In summary, we are not prepared to accept petitioner's uncorroborated testimony as to the transactions in issue. Accordingly, we sustain respondent's determinations as to the deficiencies for 1963, 1964, and 1965, including the disallowance of petitioner's claimed interest deductions for 1965. However, respondent's right to assess and collect the deficiency for 1962 depends on our determination of the fraud issue for that year since it is otherwise barred*209 by the statute of limitations prescribed by section 6501(a), and fraud has not been shown.

As a certified public accountant, petitioner is charged with knowledge of appropriate accounting practices as well as the tax laws. It is clear that entries on his personal records reflecting the 1962 and 1963 withdrawals and the 1964 and 1965 checks were not consistent with those on his employer's records over which he had control. For example, on his records he treated, for the most part, such sums as nontaxable loans but on his employer's records he treated the same sums as currently deductible expenses. This inconsistency is not fully explained.As to at least those funds received from the Minden bank account, petitioner explained that he intended to conceal their receipt to protect himself from being treated as a debtor of the corporation if the corporation failed and a receiver was appointed. Such an explanation is not fully illuminating and does not give us an insight as to the reason for other arbitrarily assigned and often misleading entries. But without the background which could have been provided by the Tomerlins as to their business arrangements with petitioner, we do not*210 think that petitioner's suspicious accounting techniques are sufficient to support an inference that petitioner's returns for 1962 through 1965 were fraudulent.

As proof of fraud, respondent relies heavily upon petitioner's conduct in dealing with the Internal Revenue Service agents during their investigation, detailed in our Findings, and we agree that it was reprehensible. But that conduct occurred after the close of the tax years in issue and appears, on close analysis, to have been designed to convince the investigating agents that petitioner did not wilfully fail to file returns for 1963, 1964, and 1965. Indeed, if petitioner's loan theory and resulting computations on his unfiled returns (reflecting no taxable income for those years) were correct, then there were no deficiencies and, consequently, no basis for imposing the section 6653(b) penalties.

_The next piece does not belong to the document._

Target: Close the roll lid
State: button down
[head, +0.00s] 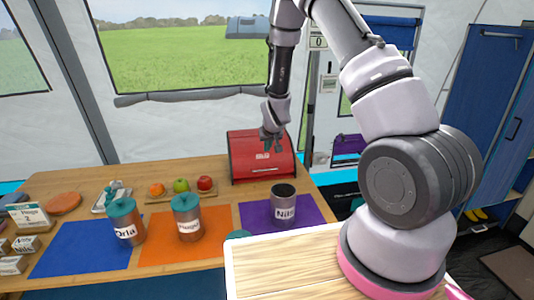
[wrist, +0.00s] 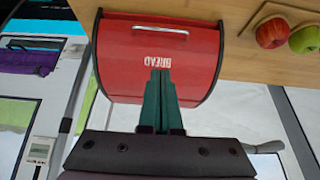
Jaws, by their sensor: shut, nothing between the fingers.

We think it reasonable to assume that the Tomerlins testified at the criminal trial. The jury returned a verdict of not guilty on the section 7201 tax evasion charge for 1963 and 1965, and the court dismissed the charge as to 1964. The record before us does not show clearly whether the Tomerlins consented to the withdrawals*211 from the Minden account or whether such withdrawals and other advances otherwise were income when received. Without the Tomerlins' testimony, fraud has not been shown. Accordingly, petitioner is not liable for the determined additions under section 6653(b), and the assessment of the deficiency for 1962 is barred by the statute of limitations.Petitioners are liable for the determined deficiencies for 1963, 1964, and 1965.

To reflect the foregoing,

Decisions will be entered under Rule 155.*


Footnotes

  • 1. / All section references are to the Internal Revenue Code of 1954, as in effect during the tax years in issue.

  • 2. / Respondent has conceded by stipulation that there are no penalties due from petitioner Jean E. Welch, but asserts that the fraud penalty is applicable against petitioner Charles W. Welch for each of the years 1962 through 1965. Petitioner Jean E. Welch remains a part of this case because of its community income aspects.

  • 1. Respondent, on brief, adjusted this figure to $37,743.50.